Mean of repeated Bernoulli trials The $z$-score of the mean is $$z = \frac{\bar{x} - \mu}{\sqrt{\sigma^2/n}}.$$

The Bernoulli distribution has $\mu = p$ and $\sigma^2 = p(1-p)$. The mean, $\bar{x} = \frac{1}{n} \sum_{i = 1}^n x_i$ is just our estimated probaility $\hat{p}$. With $p=p_0$ we get $$z = \frac{\hat{p} - p_0}{\sqrt{\frac{p_0(1-p_0)}{n}}}.$$

Since your $n$ is large, you can use the Central Limit Theorem stating that $\bar{x}$ approaches a Gaussian distribution, and you can find the corresponding $p$-value for your $z$-score in a table for Gaussian distribution.

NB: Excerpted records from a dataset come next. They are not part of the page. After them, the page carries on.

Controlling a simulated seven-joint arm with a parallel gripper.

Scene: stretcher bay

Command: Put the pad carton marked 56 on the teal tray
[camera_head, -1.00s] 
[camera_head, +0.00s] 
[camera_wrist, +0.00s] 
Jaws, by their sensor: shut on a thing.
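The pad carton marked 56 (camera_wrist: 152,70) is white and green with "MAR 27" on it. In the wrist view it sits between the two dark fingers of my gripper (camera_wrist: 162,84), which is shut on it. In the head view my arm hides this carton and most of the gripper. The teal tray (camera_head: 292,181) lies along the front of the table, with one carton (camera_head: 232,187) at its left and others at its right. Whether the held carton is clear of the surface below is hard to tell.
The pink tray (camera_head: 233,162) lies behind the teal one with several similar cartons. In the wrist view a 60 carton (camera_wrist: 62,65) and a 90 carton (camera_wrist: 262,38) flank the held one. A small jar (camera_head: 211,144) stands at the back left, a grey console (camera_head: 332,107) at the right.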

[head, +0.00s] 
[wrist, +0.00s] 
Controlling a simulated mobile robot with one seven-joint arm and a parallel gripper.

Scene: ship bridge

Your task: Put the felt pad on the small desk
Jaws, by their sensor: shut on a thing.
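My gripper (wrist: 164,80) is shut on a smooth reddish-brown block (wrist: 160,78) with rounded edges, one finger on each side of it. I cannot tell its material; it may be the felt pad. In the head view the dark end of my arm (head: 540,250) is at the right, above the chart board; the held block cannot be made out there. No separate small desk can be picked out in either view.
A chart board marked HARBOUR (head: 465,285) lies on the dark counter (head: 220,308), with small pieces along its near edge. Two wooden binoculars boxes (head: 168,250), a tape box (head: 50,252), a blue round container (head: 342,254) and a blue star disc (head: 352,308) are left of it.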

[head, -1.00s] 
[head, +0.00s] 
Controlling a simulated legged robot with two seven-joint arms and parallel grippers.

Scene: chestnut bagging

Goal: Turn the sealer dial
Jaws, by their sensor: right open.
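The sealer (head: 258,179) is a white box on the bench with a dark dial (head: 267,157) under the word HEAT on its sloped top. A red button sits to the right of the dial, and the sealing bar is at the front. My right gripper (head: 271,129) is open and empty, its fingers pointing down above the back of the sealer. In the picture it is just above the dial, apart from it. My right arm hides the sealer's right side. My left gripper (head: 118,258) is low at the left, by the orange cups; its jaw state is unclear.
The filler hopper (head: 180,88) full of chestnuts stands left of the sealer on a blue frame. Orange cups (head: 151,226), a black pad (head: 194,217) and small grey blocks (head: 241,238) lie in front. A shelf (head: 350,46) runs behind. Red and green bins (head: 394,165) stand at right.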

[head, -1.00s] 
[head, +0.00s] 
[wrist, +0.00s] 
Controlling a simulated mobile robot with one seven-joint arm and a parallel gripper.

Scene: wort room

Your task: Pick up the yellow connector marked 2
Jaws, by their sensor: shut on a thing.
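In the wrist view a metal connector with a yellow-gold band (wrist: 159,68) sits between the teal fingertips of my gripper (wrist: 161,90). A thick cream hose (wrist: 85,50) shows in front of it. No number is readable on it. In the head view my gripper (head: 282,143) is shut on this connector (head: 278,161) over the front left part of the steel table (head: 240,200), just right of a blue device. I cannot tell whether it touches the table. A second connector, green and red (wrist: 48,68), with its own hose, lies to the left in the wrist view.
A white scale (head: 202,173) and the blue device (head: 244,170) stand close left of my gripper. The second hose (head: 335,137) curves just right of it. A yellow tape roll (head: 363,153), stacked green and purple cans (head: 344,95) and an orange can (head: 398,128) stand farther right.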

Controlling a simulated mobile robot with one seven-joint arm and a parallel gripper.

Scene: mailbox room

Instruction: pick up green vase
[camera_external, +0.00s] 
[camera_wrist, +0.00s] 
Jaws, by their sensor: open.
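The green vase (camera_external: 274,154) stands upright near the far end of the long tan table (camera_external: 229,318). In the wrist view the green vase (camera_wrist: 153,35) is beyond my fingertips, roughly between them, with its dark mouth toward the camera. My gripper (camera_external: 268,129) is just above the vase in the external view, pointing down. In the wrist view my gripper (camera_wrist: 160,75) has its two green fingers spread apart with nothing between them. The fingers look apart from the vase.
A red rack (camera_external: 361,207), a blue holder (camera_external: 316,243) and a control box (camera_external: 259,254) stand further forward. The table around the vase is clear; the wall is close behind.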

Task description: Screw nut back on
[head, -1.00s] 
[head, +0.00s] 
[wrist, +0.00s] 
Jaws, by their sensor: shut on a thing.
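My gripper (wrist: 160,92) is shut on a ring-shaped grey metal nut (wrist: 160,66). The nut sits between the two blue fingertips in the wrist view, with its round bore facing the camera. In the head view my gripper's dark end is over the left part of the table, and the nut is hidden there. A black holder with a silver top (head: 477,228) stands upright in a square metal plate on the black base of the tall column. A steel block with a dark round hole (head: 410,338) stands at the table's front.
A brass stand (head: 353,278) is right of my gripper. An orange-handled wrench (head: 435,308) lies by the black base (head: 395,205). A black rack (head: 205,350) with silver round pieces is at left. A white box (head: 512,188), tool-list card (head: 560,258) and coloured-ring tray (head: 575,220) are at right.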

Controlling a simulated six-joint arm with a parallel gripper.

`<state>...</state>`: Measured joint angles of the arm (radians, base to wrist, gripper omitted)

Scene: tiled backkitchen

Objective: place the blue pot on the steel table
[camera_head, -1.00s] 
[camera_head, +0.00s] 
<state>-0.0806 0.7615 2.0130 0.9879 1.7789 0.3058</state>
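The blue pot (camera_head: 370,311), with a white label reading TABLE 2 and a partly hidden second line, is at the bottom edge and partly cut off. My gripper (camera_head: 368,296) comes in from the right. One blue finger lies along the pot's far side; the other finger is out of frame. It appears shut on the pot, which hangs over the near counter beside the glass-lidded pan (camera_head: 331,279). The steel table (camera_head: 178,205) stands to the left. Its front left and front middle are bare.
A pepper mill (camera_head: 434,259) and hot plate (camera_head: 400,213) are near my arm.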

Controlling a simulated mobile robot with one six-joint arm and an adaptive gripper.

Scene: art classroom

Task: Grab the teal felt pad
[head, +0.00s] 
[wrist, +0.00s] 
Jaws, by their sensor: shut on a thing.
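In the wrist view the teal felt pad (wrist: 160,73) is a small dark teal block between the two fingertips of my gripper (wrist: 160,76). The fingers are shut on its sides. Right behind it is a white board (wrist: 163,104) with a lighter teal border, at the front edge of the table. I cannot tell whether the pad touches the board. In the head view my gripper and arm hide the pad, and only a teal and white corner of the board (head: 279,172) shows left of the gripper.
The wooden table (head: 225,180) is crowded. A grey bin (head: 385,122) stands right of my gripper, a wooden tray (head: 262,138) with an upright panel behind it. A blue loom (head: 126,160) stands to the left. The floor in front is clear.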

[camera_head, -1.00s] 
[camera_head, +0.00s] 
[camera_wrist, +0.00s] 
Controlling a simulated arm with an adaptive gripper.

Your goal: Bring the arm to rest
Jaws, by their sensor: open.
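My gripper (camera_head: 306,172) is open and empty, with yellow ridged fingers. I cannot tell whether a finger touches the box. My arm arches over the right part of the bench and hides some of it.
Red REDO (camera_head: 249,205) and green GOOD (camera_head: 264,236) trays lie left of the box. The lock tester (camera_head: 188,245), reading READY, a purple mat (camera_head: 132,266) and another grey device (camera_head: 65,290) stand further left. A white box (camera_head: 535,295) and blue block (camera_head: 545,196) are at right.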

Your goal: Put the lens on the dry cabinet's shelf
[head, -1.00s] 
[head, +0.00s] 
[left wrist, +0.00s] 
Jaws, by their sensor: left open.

Gaussian approximation of Binomial distribution The $z$-score for an observation is defined as $$z = \frac{x-\mu_X}{\sigma_X}$$ where $\mu_X$ is the expected value and $\sigma_X$ is the standard deviation of the random variable $X$.

In our case, $x$ is the sum of the outcomes of the $n$ trials, or the count of "event"s to be even more specific. This is how the binomial distribution is defined, with $\mu_X = np$ and $\sigma_X = \sqrt{np(1-p)}$. If we substitute that into the definition of the $z$-score with $p=p_0$ we get

$$z = \frac{x-np_0}{\sqrt{np_0(1-p_0)}}.$$

Now we divide both the numerator and the denominator by $n$ we get

$$ z = \frac{x/n-p_0}{\sqrt{\frac{p_0(1-p_0)}{n}}},$$

but $x/n$ is just our estimated probability $\hat{p}$; the count of "event"s divided by the number of trials.

Since your $n$ is large, you can approximate the binomial distribution with a Gaussian, and you can directly look up your $z$-score in a $p$-value table for Gaussian distribution.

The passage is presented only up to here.